If there’s one thing we all remember from Western Civilization 101, it’s that Athens invented democracy. Not many of us remember the exact date (480 B.C.), but we remember the invention all right. And yet 18 ancient Greek city-states possessed a democratic government before Athens. Evidence says some of those states had democracy as much as a full century earlier. It seems that Athens, rather than inventing a more egalitarian form of government, actually reacted to a larger Hellenic trend, implementing an already tried-and-true type of governance.
Ambracia
The city-state of Ambracia, for example, was ruled by a popular assembly starting in 580 B.C. And these democratic predecessors weren’t obscure cities. City-states like Syracuse and Elis—the city that hosted the ancient Olympics—are among those that beat Athens to the democratic punch.
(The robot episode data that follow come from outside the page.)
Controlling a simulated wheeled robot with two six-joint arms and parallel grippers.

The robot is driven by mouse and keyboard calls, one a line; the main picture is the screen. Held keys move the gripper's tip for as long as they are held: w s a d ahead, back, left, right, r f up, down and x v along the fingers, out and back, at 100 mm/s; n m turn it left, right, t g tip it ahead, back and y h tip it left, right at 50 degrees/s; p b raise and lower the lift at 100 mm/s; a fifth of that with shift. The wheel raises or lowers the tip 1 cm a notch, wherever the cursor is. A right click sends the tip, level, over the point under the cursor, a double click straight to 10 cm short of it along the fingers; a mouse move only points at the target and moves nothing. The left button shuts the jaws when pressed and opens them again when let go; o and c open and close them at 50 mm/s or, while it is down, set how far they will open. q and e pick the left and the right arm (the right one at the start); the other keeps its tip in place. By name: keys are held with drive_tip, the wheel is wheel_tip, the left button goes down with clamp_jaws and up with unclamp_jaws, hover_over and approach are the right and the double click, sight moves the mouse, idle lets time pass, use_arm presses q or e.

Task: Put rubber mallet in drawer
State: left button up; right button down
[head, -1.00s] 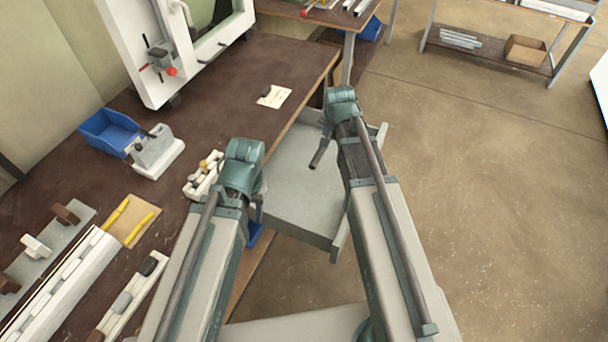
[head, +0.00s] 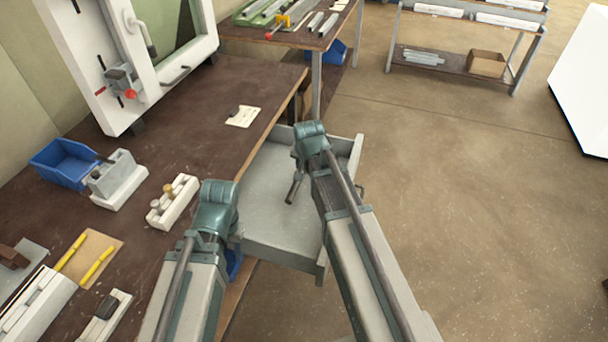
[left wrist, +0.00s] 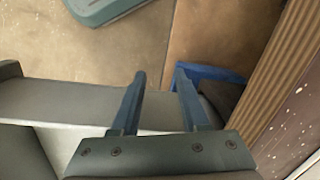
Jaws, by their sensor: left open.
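The open grey drawer (head: 275,232) juts out from the bench's right side; the part of its floor I can see is bare. It also shows in the left wrist view (left wrist: 65,105). My left gripper (head: 238,240) points down beside the drawer's near left side, partly hidden by its wrist. In the left wrist view its two fingers (left wrist: 160,76) are apart with nothing between them. My right gripper (head: 295,187) hangs over the drawer; its jaws are not clear. I cannot make out a rubber mallet in either view.
A blue bin (left wrist: 205,75) holding something dark lies below, beside the wooden bench edge (left wrist: 275,75). On the brown bench (head: 210,110) are a blue bin (head: 60,160), a grey-white fixture (head: 118,180), a white block with pegs (head: 172,200) and yellow tools (head: 97,263).

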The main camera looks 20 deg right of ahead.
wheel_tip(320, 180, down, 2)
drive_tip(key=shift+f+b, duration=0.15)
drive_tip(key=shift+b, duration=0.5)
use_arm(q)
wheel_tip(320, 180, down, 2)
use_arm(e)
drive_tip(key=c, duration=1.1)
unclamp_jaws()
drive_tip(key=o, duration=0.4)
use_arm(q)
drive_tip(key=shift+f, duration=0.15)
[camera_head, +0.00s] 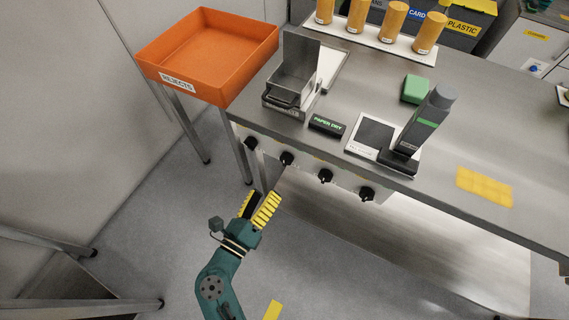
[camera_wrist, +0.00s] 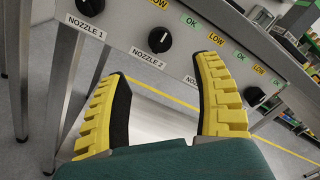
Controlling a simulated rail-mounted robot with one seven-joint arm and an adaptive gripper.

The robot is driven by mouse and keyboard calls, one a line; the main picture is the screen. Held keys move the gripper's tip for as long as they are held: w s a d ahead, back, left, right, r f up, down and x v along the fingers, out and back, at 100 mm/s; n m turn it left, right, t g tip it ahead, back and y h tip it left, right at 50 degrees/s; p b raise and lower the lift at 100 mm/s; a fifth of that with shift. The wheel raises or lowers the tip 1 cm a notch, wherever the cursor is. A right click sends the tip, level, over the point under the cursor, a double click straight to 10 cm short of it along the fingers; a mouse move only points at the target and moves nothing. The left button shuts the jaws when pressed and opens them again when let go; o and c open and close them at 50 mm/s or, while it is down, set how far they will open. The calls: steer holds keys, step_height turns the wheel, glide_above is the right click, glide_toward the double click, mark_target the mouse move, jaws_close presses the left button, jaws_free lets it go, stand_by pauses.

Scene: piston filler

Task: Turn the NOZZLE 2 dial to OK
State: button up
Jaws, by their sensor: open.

Syracuse and Elis were also the models for many successive democracies in their respective regions (Sicily and the Peloponnese).Athens gets all the credit mostly because more sources cover it, making it the easiest ancient Greek city-state to study. About one-third of nearly every Greek history book is devoted to Classical Athens thanks to the surviving literary riches from that city. Assigning the honor of the “first democracy” to Athens is like declaring Abraham Lincoln America’s “first president” because we have more photos of him than we do of George Washington.